Mr. Sender, standing in the shoes of HSA L.P., now seeks to enforce the partnership agreements against Mr. Simon and the Baker Partnership. Following the suggestions of our fellow jurists, this court will not aid in the enforcement of an agreement that was fraudulently procured in furtherance of an illegal purpose. See Merrill, 77 Bankr. at 857; Tri-Q, 404 P.2d at 498. That Mr. Sender acts as a trustee in bankruptcy cannot lend strength to the partnership's position.
Sender v. Simon, 84 F.3d 1299, 1307 (10th Cir. 1996). This analysis applies with equal force to the facts of this case. The facts alleged in the Complaint make clear that the Seed Agreement was a tool created to lend legitimacy to and offer assurances about an otherwise risky investment proposal.
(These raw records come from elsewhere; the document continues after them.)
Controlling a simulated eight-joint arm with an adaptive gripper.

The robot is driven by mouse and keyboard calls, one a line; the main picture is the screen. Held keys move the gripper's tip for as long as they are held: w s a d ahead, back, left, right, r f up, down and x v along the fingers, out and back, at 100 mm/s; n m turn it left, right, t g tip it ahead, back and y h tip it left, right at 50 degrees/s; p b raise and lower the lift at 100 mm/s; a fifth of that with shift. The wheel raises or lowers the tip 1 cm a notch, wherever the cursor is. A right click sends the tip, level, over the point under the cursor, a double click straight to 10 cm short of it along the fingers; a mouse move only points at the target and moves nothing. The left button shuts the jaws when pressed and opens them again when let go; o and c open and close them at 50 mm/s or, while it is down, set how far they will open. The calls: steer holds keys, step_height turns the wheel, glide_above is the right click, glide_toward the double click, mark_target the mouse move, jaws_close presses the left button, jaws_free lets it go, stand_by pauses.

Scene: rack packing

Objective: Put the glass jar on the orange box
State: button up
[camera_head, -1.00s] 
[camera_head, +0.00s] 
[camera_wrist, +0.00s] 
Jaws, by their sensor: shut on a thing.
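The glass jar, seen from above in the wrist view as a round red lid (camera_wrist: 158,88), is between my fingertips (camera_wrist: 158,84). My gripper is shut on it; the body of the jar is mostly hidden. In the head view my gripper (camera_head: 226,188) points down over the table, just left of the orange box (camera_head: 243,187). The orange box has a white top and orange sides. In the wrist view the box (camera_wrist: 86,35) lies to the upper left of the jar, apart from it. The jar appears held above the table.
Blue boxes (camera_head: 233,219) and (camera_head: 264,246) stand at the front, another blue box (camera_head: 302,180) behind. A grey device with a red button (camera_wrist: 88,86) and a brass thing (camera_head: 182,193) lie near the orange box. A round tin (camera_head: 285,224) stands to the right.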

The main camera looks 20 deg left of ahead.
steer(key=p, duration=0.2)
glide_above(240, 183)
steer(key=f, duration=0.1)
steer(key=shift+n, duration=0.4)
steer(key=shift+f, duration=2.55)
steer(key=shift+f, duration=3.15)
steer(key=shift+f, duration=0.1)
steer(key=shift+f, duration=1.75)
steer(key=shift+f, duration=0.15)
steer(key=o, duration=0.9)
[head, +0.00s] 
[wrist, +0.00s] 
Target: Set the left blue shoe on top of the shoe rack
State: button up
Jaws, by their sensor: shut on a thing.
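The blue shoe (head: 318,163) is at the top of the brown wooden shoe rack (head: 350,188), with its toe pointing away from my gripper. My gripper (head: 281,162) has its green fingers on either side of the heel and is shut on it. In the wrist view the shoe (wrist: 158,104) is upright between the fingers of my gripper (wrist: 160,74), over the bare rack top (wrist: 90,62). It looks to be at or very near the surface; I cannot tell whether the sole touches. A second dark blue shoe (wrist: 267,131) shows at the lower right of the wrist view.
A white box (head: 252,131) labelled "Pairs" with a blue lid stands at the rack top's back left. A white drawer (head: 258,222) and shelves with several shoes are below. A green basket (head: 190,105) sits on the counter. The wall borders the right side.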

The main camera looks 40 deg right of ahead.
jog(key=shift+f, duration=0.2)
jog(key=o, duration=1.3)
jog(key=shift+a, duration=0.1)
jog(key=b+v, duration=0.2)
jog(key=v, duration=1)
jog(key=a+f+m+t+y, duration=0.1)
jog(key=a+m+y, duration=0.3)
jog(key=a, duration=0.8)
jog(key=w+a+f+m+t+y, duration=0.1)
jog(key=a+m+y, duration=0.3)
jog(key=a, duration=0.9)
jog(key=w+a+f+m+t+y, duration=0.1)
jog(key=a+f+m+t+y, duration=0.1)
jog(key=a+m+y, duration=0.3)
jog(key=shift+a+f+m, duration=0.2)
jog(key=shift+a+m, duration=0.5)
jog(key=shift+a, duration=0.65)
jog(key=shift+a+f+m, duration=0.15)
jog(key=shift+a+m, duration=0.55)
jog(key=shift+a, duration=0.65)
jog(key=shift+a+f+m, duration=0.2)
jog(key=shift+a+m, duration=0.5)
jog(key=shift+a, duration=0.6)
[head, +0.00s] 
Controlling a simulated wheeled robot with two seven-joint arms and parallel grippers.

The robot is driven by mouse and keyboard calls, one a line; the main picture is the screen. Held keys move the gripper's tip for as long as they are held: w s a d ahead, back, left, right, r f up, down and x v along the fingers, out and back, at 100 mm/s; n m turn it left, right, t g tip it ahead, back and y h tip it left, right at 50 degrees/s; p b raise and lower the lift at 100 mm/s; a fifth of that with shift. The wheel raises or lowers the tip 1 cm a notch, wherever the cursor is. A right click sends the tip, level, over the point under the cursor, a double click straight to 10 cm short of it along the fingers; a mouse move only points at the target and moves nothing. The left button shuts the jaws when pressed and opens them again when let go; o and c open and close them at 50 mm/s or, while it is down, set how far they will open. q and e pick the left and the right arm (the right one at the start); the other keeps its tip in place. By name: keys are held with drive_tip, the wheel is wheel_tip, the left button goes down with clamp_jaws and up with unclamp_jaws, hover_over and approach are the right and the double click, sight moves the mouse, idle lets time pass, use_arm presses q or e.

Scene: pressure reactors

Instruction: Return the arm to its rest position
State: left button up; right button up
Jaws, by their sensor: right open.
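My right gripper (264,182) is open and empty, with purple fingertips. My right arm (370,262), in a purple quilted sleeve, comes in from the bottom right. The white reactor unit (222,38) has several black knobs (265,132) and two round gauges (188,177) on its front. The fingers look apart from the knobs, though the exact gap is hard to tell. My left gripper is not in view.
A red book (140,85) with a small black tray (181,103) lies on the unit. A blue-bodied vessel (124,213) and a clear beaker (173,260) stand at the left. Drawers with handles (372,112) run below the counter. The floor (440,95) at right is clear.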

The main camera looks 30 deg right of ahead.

While the Trustee argues that the underlying transaction here, unlike the Ponzi scheme in Sender, was not illegal, this does nothing to alter the analysis. The unwillingness of courts to enforce illegal contracts is not limited to contracts that are illegal on their face: A bargain may be illegal by reason of the wrongful purpose of one or both of the parties making it. This is true even though the performances bargained for are not in themselves illegal and even though in the absence of the illegal purpose the bargain would be valid and enforceable. A party who makes such a bargain in furtherance of his wrongful purpose cannot enforce it.... Tri-Q, Inc. v. Sta-Hi Corp., 63 Cal. 2d 199, 404 P.2d 486, 498 (Cal. 1965) (quoting 6A Corbin on Contracts § 1518, at 744 (1962)). Here, even assuming the Seed Agreement, standing alone, is lawful, the fact that it was allegedly used by the Debtor in furtherance of a fraud compels the conclusion that the Debtor is barred from enforcing the agreement as a matter of public policy. For these reasons, Count I of the Complaint is also dismissed. The parties shall confer and submit an appropriate form of order under certification of counsel.
Dated: March 26, 2025 ~f JobaYT. Dorsey, U.S.B.J.